__THE PROBLEM__:
Repeat the listing in full, exactly as it stands.

****************************************

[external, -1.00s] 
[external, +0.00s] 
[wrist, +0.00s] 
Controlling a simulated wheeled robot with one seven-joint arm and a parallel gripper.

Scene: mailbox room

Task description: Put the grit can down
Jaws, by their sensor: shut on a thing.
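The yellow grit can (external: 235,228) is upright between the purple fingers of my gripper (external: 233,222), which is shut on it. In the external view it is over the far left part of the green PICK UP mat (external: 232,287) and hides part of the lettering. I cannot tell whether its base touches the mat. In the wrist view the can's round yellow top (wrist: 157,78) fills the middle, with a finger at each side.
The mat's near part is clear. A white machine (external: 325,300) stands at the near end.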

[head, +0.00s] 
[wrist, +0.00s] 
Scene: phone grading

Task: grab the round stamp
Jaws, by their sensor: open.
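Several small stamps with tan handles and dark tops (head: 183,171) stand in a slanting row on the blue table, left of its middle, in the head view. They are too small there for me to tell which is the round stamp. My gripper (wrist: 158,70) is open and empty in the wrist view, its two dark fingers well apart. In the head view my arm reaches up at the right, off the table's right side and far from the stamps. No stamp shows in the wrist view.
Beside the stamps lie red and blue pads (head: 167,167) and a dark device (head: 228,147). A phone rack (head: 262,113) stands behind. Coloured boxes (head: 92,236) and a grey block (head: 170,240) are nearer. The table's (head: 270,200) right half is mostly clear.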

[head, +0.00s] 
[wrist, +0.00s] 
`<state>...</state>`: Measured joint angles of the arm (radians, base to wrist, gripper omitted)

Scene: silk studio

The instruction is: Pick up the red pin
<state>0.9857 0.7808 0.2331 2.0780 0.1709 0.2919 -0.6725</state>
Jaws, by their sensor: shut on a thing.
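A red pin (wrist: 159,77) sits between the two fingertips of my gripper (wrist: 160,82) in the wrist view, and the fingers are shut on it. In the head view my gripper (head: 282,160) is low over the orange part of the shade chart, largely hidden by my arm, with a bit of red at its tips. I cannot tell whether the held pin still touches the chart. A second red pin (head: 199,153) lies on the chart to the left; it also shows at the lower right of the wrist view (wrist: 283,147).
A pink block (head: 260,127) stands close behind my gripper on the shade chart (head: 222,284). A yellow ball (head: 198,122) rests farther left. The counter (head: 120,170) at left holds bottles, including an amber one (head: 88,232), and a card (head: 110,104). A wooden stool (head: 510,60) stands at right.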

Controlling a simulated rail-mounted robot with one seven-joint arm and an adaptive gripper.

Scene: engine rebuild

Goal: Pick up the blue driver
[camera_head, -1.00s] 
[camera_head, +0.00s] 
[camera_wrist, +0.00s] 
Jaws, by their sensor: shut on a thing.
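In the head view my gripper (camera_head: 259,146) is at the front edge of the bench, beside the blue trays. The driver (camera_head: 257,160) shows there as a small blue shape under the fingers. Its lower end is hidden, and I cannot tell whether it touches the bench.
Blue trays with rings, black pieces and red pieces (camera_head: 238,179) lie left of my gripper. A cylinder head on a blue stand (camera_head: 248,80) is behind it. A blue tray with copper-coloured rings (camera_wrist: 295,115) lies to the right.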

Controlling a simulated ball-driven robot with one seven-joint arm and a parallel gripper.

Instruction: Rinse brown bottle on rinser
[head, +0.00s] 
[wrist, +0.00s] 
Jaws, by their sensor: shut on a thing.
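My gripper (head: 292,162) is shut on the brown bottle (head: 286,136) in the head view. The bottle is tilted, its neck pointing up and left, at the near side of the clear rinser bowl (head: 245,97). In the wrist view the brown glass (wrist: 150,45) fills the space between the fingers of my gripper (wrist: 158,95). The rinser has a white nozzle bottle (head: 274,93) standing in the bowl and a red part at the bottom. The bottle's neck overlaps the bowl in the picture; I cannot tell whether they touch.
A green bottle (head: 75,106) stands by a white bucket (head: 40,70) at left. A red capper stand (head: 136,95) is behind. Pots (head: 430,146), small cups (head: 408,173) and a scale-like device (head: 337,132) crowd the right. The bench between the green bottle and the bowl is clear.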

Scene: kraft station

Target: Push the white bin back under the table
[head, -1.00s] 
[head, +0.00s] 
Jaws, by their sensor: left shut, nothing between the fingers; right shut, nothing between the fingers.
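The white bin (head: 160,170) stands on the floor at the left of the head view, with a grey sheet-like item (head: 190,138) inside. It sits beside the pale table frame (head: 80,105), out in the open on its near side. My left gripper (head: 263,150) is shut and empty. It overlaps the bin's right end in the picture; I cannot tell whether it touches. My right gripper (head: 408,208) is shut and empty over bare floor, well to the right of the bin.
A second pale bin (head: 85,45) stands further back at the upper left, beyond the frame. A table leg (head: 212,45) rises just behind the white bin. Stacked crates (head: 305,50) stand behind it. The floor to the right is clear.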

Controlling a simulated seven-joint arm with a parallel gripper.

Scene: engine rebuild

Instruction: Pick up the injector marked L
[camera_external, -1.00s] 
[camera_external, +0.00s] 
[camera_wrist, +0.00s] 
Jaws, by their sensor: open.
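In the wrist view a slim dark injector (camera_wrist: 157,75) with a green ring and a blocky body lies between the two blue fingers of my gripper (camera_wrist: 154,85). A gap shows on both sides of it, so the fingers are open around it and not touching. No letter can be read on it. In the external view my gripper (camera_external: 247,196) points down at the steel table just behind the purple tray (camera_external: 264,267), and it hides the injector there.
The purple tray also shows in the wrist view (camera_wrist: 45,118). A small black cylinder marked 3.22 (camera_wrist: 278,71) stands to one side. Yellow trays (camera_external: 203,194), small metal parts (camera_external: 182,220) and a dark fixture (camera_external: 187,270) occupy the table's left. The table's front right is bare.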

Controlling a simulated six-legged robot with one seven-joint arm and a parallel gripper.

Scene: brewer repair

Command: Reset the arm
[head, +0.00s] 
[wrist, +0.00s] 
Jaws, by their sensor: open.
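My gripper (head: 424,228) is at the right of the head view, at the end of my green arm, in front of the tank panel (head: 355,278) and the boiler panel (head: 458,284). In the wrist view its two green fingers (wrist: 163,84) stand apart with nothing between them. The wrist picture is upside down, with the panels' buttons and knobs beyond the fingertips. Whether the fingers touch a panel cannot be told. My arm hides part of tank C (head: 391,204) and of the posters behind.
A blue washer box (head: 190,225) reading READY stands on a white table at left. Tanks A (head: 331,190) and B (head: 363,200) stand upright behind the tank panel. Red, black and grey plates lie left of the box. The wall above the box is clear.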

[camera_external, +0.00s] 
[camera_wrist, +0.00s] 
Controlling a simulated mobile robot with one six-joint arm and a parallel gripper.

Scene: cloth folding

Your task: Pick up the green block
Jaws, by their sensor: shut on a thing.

****************************************

__ANSWER IN FULL__:
[external, -1.00s] 
[external, +0.00s] 
[wrist, +0.00s] 
Controlling a simulated wheeled robot with one seven-joint arm and a parallel gripper.

Scene: mailbox room

Task description: Put the grit can down
Jaws, by their sensor: shut on a thing.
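The yellow grit can (external: 235,228) is upright between the purple fingers of my gripper (external: 233,222), which is shut on it. In the external view it is over the far left part of the green PICK UP mat (external: 232,287) and hides part of the lettering. I cannot tell whether its base touches the mat. In the wrist view the can's round yellow top (wrist: 157,78) fills the middle, with a finger at each side.
The mat's near part is clear. A white machine (external: 325,300) stands at the near end.

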[head, +0.00s] 
[wrist, +0.00s] 
Scene: phone grading

Task: grab the round stamp
Jaws, by their sensor: open.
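Several small stamps with tan handles and dark tops (head: 183,171) stand in a slanting row on the blue table, left of its middle, in the head view. They are too small there for me to tell which is the round stamp. My gripper (wrist: 158,70) is open and empty in the wrist view, its two dark fingers well apart. In the head view my arm reaches up at the right, off the table's right side and far from the stamps. No stamp shows in the wrist view.
Beside the stamps lie red and blue pads (head: 167,167) and a dark device (head: 228,147). A phone rack (head: 262,113) stands behind. Coloured boxes (head: 92,236) and a grey block (head: 170,240) are nearer. The table's (head: 270,200) right half is mostly clear.

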[head, +0.00s] 
[wrist, +0.00s] 
`<state>...</state>`: Measured joint angles of the arm (radians, base to wrist, gripper omitted)

Scene: silk studio

The instruction is: Pick up the red pin
<state>0.9857 0.7808 0.2331 2.0780 0.1709 0.2919 -0.6725</state>
Jaws, by their sensor: shut on a thing.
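A red pin (wrist: 159,77) sits between the two fingertips of my gripper (wrist: 160,82) in the wrist view, and the fingers are shut on it. In the head view my gripper (head: 282,160) is low over the orange part of the shade chart, largely hidden by my arm, with a bit of red at its tips. I cannot tell whether the held pin still touches the chart. A second red pin (head: 199,153) lies on the chart to the left; it also shows at the lower right of the wrist view (wrist: 283,147).
A pink block (head: 260,127) stands close behind my gripper on the shade chart (head: 222,284). A yellow ball (head: 198,122) rests farther left. The counter (head: 120,170) at left holds bottles, including an amber one (head: 88,232), and a card (head: 110,104). A wooden stool (head: 510,60) stands at right.

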Controlling a simulated rail-mounted robot with one seven-joint arm and an adaptive gripper.

Scene: engine rebuild

Goal: Pick up the blue driver
[camera_head, -1.00s] 
[camera_head, +0.00s] 
[camera_wrist, +0.00s] 
Jaws, by their sensor: shut on a thing.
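In the head view my gripper (camera_head: 259,146) is at the front edge of the bench, beside the blue trays. The driver (camera_head: 257,160) shows there as a small blue shape under the fingers. Its lower end is hidden, and I cannot tell whether it touches the bench.
Blue trays with rings, black pieces and red pieces (camera_head: 238,179) lie left of my gripper. A cylinder head on a blue stand (camera_head: 248,80) is behind it. A blue tray with copper-coloured rings (camera_wrist: 295,115) lies to the right.

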Controlling a simulated ball-driven robot with one seven-joint arm and a parallel gripper.

Instruction: Rinse brown bottle on rinser
[head, +0.00s] 
[wrist, +0.00s] 
Jaws, by their sensor: shut on a thing.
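My gripper (head: 292,162) is shut on the brown bottle (head: 286,136) in the head view. The bottle is tilted, its neck pointing up and left, at the near side of the clear rinser bowl (head: 245,97). In the wrist view the brown glass (wrist: 150,45) fills the space between the fingers of my gripper (wrist: 158,95). The rinser has a white nozzle bottle (head: 274,93) standing in the bowl and a red part at the bottom. The bottle's neck overlaps the bowl in the picture; I cannot tell whether they touch.
A green bottle (head: 75,106) stands by a white bucket (head: 40,70) at left. A red capper stand (head: 136,95) is behind. Pots (head: 430,146), small cups (head: 408,173) and a scale-like device (head: 337,132) crowd the right. The bench between the green bottle and the bowl is clear.

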Scene: kraft station

Target: Push the white bin back under the table
[head, -1.00s] 
[head, +0.00s] 
Jaws, by their sensor: left shut, nothing between the fingers; right shut, nothing between the fingers.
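The white bin (head: 160,170) stands on the floor at the left of the head view, with a grey sheet-like item (head: 190,138) inside. It sits beside the pale table frame (head: 80,105), out in the open on its near side. My left gripper (head: 263,150) is shut and empty. It overlaps the bin's right end in the picture; I cannot tell whether it touches. My right gripper (head: 408,208) is shut and empty over bare floor, well to the right of the bin.
A second pale bin (head: 85,45) stands further back at the upper left, beyond the frame. A table leg (head: 212,45) rises just behind the white bin. Stacked crates (head: 305,50) stand behind it. The floor to the right is clear.

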Controlling a simulated seven-joint arm with a parallel gripper.

Scene: engine rebuild

Instruction: Pick up the injector marked L
[camera_external, -1.00s] 
[camera_external, +0.00s] 
[camera_wrist, +0.00s] 
Jaws, by their sensor: open.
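In the wrist view a slim dark injector (camera_wrist: 157,75) with a green ring and a blocky body lies between the two blue fingers of my gripper (camera_wrist: 154,85). A gap shows on both sides of it, so the fingers are open around it and not touching. No letter can be read on it. In the external view my gripper (camera_external: 247,196) points down at the steel table just behind the purple tray (camera_external: 264,267), and it hides the injector there.
The purple tray also shows in the wrist view (camera_wrist: 45,118). A small black cylinder marked 3.22 (camera_wrist: 278,71) stands to one side. Yellow trays (camera_external: 203,194), small metal parts (camera_external: 182,220) and a dark fixture (camera_external: 187,270) occupy the table's left. The table's front right is bare.

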Controlling a simulated six-legged robot with one seven-joint arm and a parallel gripper.

Scene: brewer repair

Command: Reset the arm
[head, +0.00s] 
[wrist, +0.00s] 
Jaws, by their sensor: open.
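My gripper (head: 424,228) is at the right of the head view, at the end of my green arm, in front of the tank panel (head: 355,278) and the boiler panel (head: 458,284). In the wrist view its two green fingers (wrist: 163,84) stand apart with nothing between them. The wrist picture is upside down, with the panels' buttons and knobs beyond the fingertips. Whether the fingers touch a panel cannot be told. My arm hides part of tank C (head: 391,204) and of the posters behind.
A blue washer box (head: 190,225) reading READY stands on a white table at left. Tanks A (head: 331,190) and B (head: 363,200) stand upright behind the tank panel. Red, black and grey plates lie left of the box. The wall above the box is clear.

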[camera_external, +0.00s] 
[camera_wrist, +0.00s] 
Controlling a simulated mobile robot with one six-joint arm and a parallel gripper.

Scene: cloth folding

Your task: Pick up the green block
Jaws, by their sensor: shut on a thing.

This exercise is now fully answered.